Amongst his other sacrifices are the nights out, which are standard practice for the typical University of Limerick student. Not for this student though, as he explains that the Irish team are put on a strict regime and any disruption to this regime can “make the body more susceptible to injuries. So you can’t afford too many late nights.”

 

As mentioned, Kieran’s timetable doesn’t offer much outside of college and training. A typical day for him will start in the UL Sports Arena with a vigorous gym session that can vary from squats and deadlifts to core exercises and plyometrics.

 

College hours are then wedged between the gym session and training on the outdoor track at 6 pm.

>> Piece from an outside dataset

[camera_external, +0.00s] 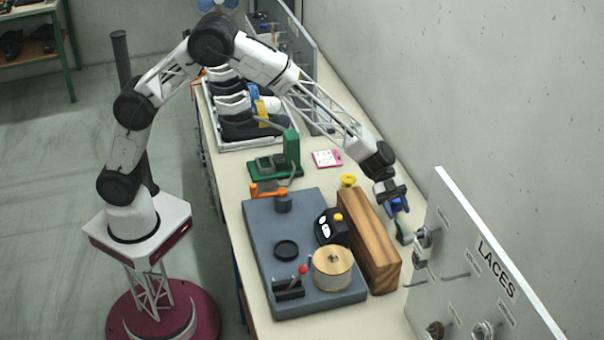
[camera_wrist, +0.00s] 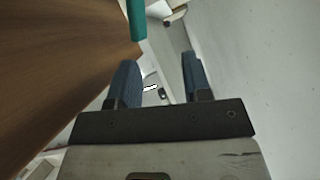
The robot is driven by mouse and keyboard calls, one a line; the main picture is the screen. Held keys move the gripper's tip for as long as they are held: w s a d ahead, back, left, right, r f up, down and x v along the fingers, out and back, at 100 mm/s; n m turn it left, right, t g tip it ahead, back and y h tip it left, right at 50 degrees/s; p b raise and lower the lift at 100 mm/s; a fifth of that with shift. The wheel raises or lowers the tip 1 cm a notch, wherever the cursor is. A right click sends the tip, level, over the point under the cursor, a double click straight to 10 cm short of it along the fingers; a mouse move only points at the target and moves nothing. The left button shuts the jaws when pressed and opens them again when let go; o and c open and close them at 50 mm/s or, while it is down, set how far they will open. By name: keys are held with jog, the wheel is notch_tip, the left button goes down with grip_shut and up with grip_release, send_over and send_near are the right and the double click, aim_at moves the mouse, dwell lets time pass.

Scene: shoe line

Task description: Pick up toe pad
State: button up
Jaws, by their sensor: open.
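I cannot tell for sure which thing is the toe pad. A dark piece with white marks and a yellow top (camera_external: 330,226) stands on the grey-blue base plate (camera_external: 262,213), left of the wooden block. My gripper (camera_external: 399,207) is on the right side of the wooden block (camera_external: 369,240), between it and the LACES board. In the wrist view my gripper (camera_wrist: 162,88) shows two blue fingers spread apart with nothing held between them. A small teal piece (camera_wrist: 136,20) shows beyond the left finger; a teal-green piece (camera_external: 405,236) shows below the gripper in the outside view.
The white LACES board (camera_external: 480,250) with hooks and spools is close on the right. A wooden spool (camera_external: 332,270) and a red-knobbed lever (camera_external: 303,269) are on the base plate. A green press (camera_external: 290,155), a pink-edged card (camera_external: 327,158) and a shoe rack (camera_external: 215,128) lie farther back.

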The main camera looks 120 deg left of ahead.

Following training, he goes home to eat and makes sure he gets adequate nutrition and rest.

 

“I train six days a week, 16 hours in total and that’s before you add in the college hours,” he said, with a hint of a sigh.

 

It’s all about striking the right balance between athletics and academics for the second year Business student as he looks to build an already impressive looking CV. He has had a lot of success over the last year alone, chief amongst these were the Irish u-23’s record breaking time of 39.87 in the 4x100m relay and a 5th place finish in the 100m in Tallin, Estonia.

 

Fresh from two weeks in an intense warm weather training camp along Spain’s Costa Del Sol, Kieran says he has big plans for the future and will continue to chase the marginal gains.

 

“I believe that what I have achieved is only the tip of the iceberg and I want to compete at the highest level. I am a very determined and hard working individual and I don’t want to be held back from fulfilling my dreams.”

 

As an international level sprinter, travelling abroad to race is a regular occurrence in order to keep driving the standards up and be recognised amongst the other athletes across the world. This can prove to be financially challenging but with a supportive family and sponsors Callan and Tansey at his side, he can “continue to pursue the ultimate dream and compete at the World Championship and The Olympics.”

 

For now, all signs point to the European Championship in Amsterdam next year and Kieran has his sights set firmly on the 200m race.

 

Until then, there will be no slowing down for the Sligo native as he looks to race his way to the top.